Misurarsi con Eduardo non è mai slemplice, per la varietà degli spunti interpretativi che offre. Misurarsi con un testo come Natale in Casa Cupielo è arduo, per l’inevitabile quanto irritante paragone con la celeberrima edizione televisiva del ’77. Farlo assolo, interpretando tutti (o quasi) i personaggi della commedia, può sembrare pura follia. Eppure proprio questa è stata la scommessa (riuscita) del bravo Fausto Russo Alesi, palermitano, classe ’73, che ha adattato diretto e interpretato il capolavoro eduardiano per il Piccolo Teatro di Milano, e ora in scena al Teatro Nuovo di Napoli (repliche fino a domenica 3 Novembre).
L’esigenza di riproporre questo testo in solitaria nasce dalla considerazione che in casa Cupiello ormai “non si dialoga più veramente ma si monologa”, spiega Alesi. “I personaggi, incapaci di parlarsi apertamente, si nutrono di finzione”, e la casa diventa “il primo luogo di mancanza di reale comunicazione”. Vediamo, dunque, presentarsi ai nostri occhi, con un ritmo incalzante, Lucariello, candido e puerile ma anche colpevolmente distratto dai suoi giochi che lo rintanano in una realtà di finzione (il presepe, appunto); Concetta ( lei forse sì un po’ troppo vicina al ricordo di Pupella Maggio), ”regina” ma anche “nemica della casa”, pronta a tenere all’oscuro il marito dei disastri dei figli, pur di mantenere una parvenza di normalità; il figlio Tommasino, viziato e mammone e, forse per questo, reso anche effeminato (intuizione originale e non inappropriata); la figlia Ninuccia, anch’ella viziata e infelice col marito Nicolino, il personaggio più ambiguo, padrone in casa sua e in quella dei suoceri; Vittorio, egoista amante di Ninuccia, non migliore di suo marito.
A tutti questi personaggi (e altri ancora) Alesi riesce a dare timbro, gestualità e caratteri diversi e ben distinguibili.

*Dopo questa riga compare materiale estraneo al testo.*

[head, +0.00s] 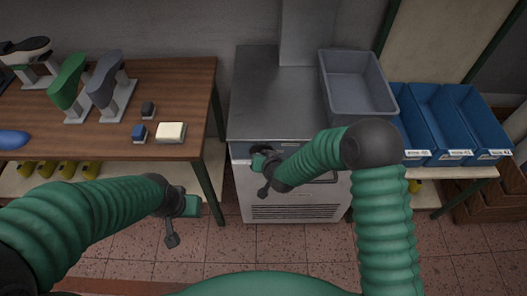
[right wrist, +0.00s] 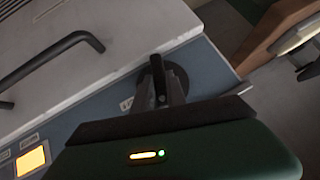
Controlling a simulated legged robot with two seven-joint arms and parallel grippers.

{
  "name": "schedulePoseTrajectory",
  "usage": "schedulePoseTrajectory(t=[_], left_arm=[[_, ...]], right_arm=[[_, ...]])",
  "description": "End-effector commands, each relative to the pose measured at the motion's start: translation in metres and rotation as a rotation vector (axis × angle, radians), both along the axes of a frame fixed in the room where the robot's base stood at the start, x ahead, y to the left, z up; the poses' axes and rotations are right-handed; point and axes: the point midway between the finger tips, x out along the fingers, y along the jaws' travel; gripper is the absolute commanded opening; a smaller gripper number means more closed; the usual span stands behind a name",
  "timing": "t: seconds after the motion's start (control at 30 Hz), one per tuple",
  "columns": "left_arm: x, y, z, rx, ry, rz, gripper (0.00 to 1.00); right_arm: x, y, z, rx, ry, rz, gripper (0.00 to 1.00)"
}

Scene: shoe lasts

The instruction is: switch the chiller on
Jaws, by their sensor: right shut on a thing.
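The chiller (head: 300,200) is a steel-topped cabinet with a pale front, in the middle of the head view. My right gripper (head: 259,160) is at the upper left of its front. In the right wrist view, my right gripper (right wrist: 168,98) is shut on a dark round knob (right wrist: 178,76) with a raised bar. The knob sits on a blue-grey panel strip (right wrist: 110,108); the fingers hide part of it. An orange lit display (right wrist: 32,160) is on the same strip. My left gripper (head: 190,206) hangs in front of the wooden table, apart from things; its jaws are unclear.
A dark door handle (right wrist: 55,65) is near the knob. A grey bin (head: 357,85) stands on the chiller top. The wooden table (head: 185,85) at left holds shoe lasts on stands (head: 108,85) and small blocks. Blue bins (head: 440,125) stand at right. The tiled floor in front is open.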

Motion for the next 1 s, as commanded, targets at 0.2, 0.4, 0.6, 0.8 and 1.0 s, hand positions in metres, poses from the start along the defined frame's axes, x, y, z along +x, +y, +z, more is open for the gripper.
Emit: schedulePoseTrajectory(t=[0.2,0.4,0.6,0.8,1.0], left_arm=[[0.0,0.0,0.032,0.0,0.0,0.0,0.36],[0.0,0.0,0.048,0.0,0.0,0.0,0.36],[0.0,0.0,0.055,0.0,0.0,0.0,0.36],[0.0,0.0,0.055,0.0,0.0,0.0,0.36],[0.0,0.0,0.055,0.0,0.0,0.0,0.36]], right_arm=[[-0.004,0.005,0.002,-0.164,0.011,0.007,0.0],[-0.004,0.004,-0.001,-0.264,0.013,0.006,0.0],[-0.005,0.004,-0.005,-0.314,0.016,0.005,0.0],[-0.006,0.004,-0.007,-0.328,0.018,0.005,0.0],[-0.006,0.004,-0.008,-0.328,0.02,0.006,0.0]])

Per fare ciò si serve di tutti gli strumenti possibili, dalla voce all’atteggiamento fisico, fino all’utilizzo delle didascalie del testo “recitate” per meglio definire personaggi e ambientazioni.
A sostenerlo sono anche le belle e varie musiche di Giovanni Vitaletti, il cui utilizzo discreto e non invasivo ben sottolinea le diverse atmosfere – comiche e tragiche – del dramma; le appropriate luci di Claudio De Pace; le scene evocative di Marco Rossi, che trasportano lo spettatore nella “terremotata” casa Cupiello e, al tempo stesso, in quel fittizio quanto decadente mondo del Presepe e, se si vuole, del laboratorio dell’attore che destruttura, analizza e ricompone un testo che a ottant’anni dalla prima ha ancora molto da dirci.
Alla fine, applausi sentiti. Il che, per un pubblico napoletano, non è poco.